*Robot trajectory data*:
[Start]

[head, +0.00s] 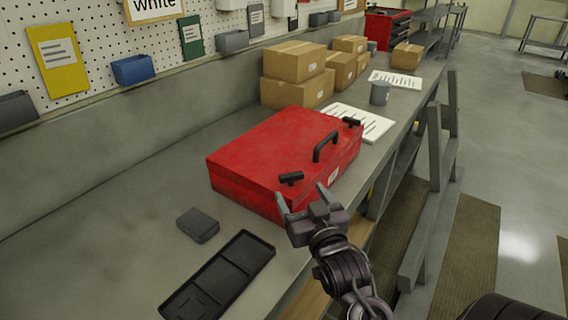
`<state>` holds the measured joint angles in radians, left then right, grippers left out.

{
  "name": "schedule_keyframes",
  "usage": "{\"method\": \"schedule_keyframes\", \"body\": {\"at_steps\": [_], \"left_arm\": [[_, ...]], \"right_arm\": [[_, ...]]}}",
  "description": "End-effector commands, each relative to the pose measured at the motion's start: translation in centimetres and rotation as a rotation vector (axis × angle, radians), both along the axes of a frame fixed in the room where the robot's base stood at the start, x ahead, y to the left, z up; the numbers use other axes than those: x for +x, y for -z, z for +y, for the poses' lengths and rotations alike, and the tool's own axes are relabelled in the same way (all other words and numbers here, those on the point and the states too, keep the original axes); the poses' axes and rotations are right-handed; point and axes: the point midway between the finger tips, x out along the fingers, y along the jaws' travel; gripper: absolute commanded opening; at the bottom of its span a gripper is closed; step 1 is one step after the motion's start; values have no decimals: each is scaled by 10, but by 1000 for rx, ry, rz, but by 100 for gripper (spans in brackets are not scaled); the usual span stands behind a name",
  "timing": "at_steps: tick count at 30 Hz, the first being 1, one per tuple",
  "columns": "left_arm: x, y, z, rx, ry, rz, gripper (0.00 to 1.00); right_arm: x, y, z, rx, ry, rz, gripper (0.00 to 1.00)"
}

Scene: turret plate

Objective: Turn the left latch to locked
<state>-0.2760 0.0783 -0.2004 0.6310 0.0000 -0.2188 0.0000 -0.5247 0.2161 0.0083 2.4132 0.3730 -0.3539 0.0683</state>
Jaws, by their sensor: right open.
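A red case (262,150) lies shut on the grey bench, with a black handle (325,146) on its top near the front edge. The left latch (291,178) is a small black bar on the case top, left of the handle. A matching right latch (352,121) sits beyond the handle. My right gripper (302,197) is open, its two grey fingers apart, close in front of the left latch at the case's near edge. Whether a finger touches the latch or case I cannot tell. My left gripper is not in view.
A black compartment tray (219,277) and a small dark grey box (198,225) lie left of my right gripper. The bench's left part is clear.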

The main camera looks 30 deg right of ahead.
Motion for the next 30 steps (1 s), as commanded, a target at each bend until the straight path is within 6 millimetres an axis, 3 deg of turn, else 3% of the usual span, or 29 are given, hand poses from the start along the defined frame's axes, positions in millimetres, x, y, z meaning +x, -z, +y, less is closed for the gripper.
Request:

[End]
[Start]

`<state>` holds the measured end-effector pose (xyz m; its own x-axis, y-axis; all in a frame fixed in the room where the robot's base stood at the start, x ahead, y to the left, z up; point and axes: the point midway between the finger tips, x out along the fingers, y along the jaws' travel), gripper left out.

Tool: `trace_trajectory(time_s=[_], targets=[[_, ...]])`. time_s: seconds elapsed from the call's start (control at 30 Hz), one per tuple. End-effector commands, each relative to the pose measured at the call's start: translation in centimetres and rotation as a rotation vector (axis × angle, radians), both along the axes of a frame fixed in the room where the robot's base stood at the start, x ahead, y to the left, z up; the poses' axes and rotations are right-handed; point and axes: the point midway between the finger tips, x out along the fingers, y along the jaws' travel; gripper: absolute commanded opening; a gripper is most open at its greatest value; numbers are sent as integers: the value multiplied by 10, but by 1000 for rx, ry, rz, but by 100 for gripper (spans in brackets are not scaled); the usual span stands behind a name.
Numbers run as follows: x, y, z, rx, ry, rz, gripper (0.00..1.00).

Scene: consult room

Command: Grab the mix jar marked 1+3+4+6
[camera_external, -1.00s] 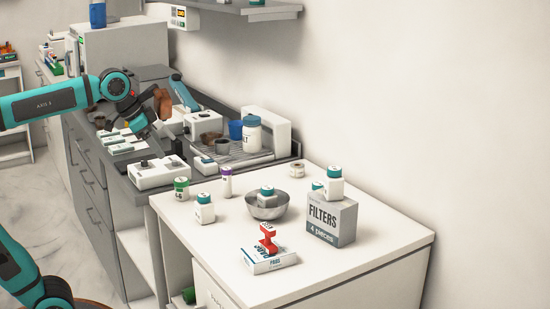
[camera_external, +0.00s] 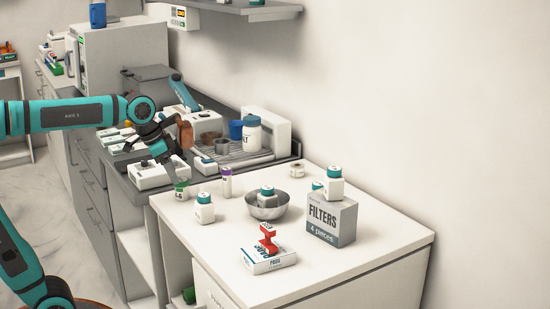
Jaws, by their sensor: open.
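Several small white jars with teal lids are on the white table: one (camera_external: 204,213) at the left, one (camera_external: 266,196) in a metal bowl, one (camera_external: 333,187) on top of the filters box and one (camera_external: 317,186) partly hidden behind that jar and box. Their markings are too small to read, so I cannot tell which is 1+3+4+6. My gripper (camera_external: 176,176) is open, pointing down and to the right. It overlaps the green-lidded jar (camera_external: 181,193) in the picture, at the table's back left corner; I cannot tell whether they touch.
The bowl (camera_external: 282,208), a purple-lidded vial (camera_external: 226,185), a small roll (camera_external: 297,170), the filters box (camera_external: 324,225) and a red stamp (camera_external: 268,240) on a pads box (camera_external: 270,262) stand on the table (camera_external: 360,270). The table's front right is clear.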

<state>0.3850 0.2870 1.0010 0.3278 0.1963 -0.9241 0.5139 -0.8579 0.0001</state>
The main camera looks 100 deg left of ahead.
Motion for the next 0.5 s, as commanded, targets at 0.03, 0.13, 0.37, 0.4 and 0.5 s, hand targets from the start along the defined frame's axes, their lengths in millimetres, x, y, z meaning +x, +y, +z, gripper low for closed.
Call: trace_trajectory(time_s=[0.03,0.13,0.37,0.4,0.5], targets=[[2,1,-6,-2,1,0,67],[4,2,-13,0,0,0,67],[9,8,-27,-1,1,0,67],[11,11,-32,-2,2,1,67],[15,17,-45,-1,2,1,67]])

[End]

*Short task*: Choose all lines containing the string "main" and copy them out.

*Written response*:
The main camera looks 30 deg right of ahead.
The main camera looks 100 deg left of ahead.

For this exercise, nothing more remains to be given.